§ OBJECTIVE
Print, without altering anything, the lines from the one that holds "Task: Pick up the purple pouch" to the one that holds "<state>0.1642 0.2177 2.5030", inclusive. No other lines belong in the output.

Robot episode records

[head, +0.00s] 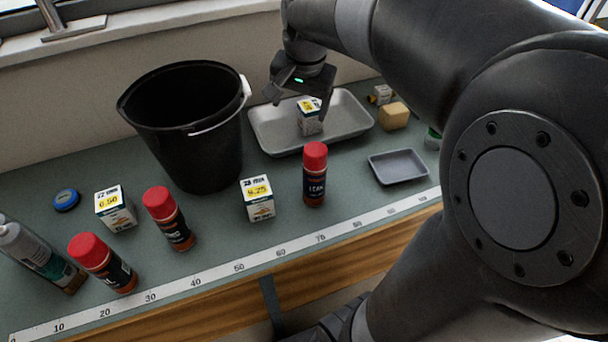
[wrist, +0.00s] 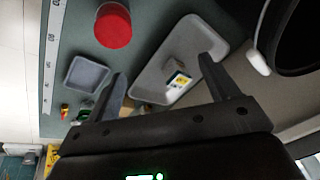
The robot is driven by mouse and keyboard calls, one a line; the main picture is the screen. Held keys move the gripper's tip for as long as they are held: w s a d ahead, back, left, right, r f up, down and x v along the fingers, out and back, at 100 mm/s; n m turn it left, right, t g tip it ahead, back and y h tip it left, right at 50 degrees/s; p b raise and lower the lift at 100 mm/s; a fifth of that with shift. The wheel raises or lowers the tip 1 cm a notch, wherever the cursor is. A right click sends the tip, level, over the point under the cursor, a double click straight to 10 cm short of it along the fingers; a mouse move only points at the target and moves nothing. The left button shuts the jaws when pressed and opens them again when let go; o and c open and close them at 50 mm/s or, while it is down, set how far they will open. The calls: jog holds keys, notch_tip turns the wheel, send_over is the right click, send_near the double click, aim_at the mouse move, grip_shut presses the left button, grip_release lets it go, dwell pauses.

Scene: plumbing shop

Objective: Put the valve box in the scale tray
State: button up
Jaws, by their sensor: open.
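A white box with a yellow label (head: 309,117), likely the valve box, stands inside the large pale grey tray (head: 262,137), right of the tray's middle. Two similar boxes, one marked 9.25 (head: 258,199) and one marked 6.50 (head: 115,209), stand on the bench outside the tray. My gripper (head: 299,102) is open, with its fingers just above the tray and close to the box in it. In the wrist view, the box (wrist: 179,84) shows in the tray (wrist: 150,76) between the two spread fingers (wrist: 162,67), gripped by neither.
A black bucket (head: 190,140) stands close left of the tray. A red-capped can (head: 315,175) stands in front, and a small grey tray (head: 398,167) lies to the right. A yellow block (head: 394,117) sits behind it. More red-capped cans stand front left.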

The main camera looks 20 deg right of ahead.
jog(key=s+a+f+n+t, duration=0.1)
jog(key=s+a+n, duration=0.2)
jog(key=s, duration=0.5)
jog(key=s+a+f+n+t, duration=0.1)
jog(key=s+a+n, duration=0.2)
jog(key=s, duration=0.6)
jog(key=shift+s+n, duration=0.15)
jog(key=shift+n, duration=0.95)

...

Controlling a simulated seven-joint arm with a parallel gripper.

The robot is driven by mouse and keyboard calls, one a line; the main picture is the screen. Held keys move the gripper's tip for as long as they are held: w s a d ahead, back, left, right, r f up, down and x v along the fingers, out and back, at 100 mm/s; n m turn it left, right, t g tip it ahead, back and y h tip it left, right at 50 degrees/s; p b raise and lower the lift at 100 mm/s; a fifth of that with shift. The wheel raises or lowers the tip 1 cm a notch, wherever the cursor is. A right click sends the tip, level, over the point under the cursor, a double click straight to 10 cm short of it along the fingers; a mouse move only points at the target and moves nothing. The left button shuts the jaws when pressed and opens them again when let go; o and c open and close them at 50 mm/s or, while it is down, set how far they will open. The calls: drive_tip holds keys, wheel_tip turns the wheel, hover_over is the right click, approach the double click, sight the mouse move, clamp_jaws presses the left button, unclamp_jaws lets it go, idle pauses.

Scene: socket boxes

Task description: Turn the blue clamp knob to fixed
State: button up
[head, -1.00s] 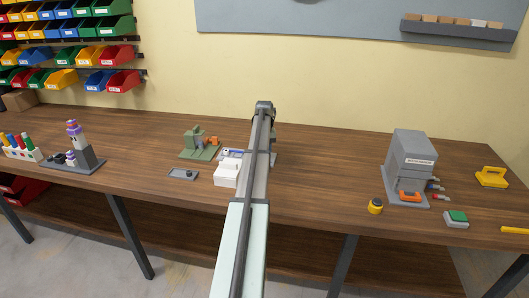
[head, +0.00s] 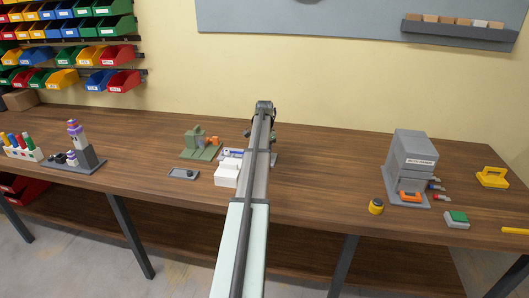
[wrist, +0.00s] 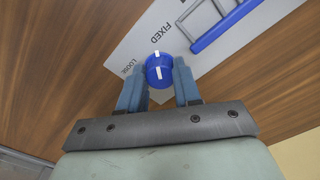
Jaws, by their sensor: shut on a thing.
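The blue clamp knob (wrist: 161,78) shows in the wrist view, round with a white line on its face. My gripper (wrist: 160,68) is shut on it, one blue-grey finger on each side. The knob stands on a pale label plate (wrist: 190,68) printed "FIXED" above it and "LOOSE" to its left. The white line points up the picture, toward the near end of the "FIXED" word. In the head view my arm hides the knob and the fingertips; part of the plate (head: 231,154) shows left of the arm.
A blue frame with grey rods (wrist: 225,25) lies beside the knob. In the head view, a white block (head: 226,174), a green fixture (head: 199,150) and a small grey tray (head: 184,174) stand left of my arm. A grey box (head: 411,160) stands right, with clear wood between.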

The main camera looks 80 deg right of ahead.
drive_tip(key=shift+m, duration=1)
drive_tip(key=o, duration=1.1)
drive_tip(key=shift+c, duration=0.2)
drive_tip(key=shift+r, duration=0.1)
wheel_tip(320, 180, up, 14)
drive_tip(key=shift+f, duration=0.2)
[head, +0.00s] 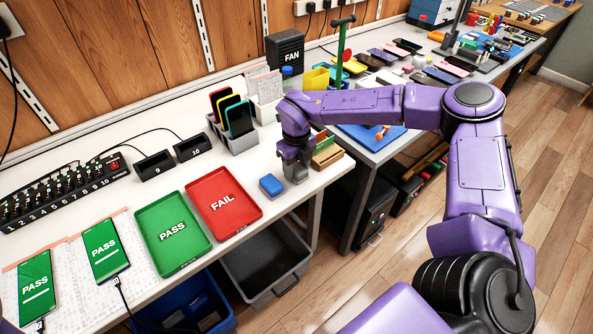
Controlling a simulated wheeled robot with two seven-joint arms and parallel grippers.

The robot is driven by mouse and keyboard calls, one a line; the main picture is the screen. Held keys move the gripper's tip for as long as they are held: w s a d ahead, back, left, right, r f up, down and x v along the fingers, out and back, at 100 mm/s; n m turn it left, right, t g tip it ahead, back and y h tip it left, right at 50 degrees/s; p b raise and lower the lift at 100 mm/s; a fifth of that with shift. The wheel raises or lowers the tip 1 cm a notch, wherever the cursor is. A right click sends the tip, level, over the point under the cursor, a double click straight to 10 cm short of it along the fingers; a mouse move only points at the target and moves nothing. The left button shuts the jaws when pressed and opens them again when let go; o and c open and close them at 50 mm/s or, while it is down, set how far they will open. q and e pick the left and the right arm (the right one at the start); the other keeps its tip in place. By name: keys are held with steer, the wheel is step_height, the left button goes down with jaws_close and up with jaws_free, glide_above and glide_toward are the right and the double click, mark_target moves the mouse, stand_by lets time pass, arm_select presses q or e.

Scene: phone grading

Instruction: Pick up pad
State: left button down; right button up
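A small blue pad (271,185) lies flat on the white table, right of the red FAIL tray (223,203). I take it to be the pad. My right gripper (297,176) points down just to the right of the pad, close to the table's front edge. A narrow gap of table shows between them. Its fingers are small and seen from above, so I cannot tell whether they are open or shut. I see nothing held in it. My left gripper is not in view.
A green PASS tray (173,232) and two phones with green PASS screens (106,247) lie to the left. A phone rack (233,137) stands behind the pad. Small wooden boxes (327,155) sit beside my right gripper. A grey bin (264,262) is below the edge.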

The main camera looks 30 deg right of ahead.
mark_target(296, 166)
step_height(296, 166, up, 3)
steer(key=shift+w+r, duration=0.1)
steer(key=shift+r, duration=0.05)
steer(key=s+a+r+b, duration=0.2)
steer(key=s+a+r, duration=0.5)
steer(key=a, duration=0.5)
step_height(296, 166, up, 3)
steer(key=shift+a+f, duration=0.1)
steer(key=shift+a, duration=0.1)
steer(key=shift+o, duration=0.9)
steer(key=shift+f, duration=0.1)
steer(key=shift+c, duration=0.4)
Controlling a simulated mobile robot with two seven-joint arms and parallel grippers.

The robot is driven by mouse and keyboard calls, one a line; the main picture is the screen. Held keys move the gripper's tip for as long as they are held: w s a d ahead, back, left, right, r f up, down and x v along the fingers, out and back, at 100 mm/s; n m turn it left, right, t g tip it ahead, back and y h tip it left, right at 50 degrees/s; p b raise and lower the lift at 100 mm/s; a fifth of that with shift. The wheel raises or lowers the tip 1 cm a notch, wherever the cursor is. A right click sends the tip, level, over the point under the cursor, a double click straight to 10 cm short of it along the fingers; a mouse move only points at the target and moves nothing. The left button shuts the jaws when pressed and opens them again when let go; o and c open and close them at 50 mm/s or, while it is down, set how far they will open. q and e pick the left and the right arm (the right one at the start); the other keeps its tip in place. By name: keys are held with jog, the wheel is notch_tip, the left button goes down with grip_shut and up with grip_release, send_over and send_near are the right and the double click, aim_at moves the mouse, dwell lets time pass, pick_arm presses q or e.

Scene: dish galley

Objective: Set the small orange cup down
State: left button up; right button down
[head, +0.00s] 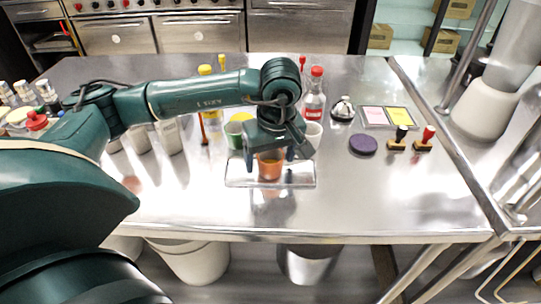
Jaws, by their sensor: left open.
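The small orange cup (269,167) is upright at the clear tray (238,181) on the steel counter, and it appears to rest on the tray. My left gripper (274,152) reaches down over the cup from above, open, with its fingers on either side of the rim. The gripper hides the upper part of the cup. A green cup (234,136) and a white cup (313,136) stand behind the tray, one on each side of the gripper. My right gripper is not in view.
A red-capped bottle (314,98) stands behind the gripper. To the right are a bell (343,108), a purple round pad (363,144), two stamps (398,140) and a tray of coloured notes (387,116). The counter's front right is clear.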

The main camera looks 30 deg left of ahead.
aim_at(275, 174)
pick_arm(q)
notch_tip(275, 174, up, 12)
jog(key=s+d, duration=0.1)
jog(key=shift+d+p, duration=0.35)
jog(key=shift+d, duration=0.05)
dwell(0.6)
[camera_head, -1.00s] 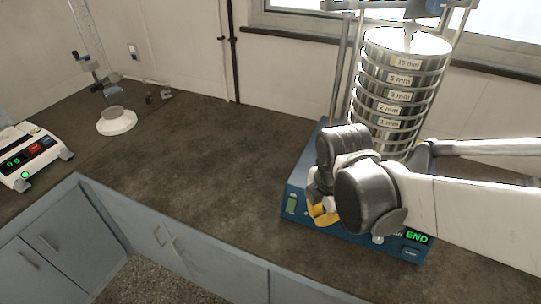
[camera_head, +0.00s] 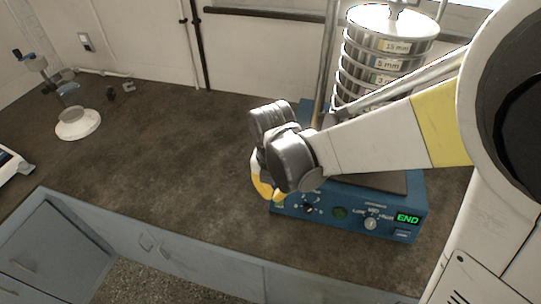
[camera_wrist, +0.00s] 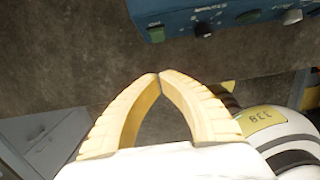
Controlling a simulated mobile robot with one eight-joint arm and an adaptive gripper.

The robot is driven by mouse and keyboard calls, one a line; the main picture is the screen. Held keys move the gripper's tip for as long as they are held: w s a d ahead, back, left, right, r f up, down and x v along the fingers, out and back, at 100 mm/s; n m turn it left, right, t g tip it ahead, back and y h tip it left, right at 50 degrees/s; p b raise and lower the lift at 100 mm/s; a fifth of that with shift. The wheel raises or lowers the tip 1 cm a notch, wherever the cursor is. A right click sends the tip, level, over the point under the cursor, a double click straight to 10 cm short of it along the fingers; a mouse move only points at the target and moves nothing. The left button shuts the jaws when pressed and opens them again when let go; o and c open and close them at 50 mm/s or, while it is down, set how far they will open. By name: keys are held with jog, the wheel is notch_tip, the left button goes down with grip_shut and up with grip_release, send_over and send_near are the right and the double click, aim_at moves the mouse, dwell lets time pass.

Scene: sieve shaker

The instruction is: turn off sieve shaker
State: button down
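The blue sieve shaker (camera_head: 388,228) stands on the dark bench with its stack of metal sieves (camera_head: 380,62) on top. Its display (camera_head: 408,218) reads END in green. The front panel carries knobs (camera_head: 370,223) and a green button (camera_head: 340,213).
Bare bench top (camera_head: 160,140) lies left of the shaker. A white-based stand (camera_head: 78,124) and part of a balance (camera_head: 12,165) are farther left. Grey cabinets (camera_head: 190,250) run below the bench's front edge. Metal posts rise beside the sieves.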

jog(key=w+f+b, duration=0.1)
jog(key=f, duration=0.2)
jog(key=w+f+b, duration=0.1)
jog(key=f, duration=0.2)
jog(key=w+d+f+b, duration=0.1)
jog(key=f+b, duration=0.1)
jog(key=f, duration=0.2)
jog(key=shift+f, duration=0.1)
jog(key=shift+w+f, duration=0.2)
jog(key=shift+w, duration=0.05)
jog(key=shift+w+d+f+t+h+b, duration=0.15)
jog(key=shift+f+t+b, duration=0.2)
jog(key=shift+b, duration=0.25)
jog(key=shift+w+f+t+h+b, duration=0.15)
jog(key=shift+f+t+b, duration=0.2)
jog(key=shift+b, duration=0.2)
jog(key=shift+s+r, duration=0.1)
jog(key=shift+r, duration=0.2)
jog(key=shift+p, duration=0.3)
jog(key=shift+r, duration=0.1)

---

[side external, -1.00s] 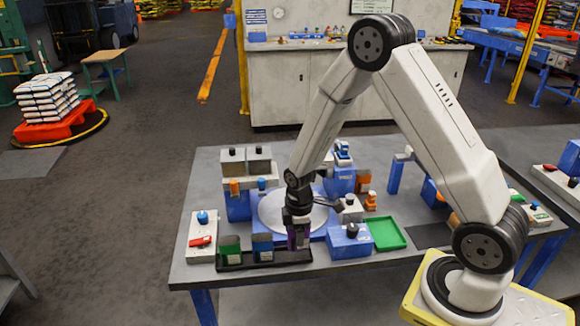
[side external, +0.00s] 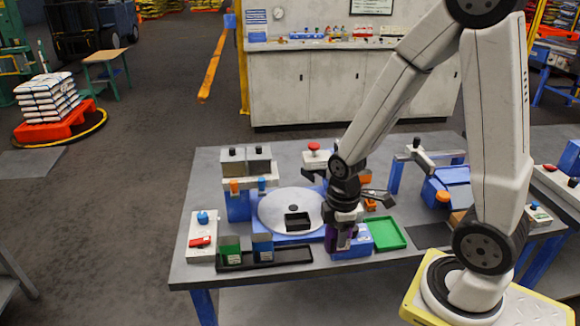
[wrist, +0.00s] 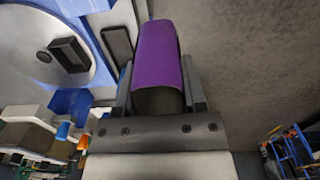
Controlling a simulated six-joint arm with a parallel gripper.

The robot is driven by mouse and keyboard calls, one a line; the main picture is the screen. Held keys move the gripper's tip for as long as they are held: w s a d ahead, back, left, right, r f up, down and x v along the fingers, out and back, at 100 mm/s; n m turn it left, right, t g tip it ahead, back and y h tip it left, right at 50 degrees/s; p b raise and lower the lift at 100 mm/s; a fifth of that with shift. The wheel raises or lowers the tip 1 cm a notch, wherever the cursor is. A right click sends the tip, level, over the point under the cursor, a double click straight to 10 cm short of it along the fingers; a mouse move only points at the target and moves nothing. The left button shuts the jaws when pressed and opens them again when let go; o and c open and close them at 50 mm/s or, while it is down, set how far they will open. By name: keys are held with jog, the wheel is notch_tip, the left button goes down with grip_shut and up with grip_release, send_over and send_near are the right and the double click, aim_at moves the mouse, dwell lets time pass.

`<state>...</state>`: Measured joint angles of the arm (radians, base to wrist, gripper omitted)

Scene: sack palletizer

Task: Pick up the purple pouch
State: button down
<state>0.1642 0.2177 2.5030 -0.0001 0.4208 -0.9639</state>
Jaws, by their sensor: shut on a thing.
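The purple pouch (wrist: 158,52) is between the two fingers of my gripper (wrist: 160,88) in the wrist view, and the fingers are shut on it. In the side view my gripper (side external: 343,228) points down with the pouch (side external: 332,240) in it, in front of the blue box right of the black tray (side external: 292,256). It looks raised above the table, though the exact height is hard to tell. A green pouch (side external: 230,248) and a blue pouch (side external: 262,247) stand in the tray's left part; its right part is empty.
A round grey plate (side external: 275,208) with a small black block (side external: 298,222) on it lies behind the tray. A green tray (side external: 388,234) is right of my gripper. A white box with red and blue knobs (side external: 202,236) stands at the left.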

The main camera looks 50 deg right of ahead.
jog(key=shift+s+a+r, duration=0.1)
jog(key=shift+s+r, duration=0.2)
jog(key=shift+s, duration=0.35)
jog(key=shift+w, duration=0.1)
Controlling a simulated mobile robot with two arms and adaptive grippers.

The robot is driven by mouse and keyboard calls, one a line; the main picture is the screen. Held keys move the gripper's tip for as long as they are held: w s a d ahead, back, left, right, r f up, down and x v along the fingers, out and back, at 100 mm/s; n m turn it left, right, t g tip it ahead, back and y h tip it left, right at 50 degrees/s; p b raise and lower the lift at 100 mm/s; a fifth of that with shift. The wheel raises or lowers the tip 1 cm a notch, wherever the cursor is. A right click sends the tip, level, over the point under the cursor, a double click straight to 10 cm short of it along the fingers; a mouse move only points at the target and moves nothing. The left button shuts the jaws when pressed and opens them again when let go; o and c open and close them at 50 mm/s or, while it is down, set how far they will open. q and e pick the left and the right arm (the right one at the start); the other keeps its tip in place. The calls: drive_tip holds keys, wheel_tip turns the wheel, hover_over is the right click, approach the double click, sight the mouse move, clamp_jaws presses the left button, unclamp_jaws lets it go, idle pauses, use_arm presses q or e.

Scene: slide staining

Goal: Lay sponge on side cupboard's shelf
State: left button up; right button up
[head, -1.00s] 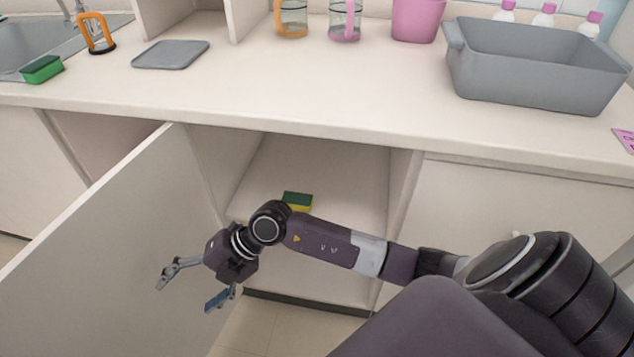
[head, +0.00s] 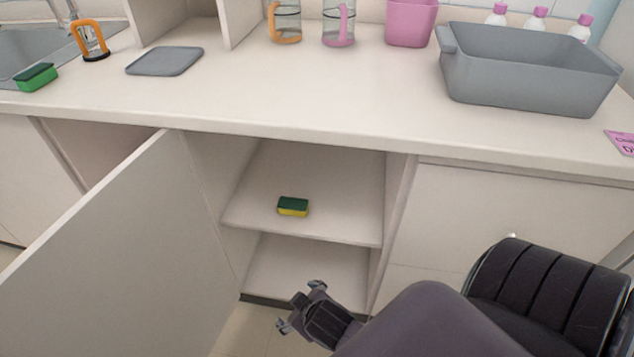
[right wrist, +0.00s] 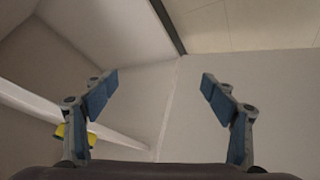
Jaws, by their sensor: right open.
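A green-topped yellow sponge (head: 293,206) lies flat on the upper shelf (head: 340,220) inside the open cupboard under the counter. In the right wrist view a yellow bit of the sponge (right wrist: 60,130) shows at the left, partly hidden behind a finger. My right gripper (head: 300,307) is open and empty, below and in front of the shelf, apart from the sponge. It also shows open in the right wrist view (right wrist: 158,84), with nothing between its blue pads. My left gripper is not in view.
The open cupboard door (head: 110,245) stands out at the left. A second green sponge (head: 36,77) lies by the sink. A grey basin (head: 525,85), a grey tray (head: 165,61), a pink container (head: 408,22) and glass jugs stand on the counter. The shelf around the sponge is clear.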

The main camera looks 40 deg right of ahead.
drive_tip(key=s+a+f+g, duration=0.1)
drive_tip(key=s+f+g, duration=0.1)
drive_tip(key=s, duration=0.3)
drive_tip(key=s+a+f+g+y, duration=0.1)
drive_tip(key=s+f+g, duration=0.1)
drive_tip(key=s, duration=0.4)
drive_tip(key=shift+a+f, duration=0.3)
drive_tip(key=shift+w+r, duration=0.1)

§ CORRECT RESPONSE
Task: Pick up the purple pouch
State: button down
<state>0.1642 0.2177 2.5030 -0.0001 0.4208 -0.9639</state>

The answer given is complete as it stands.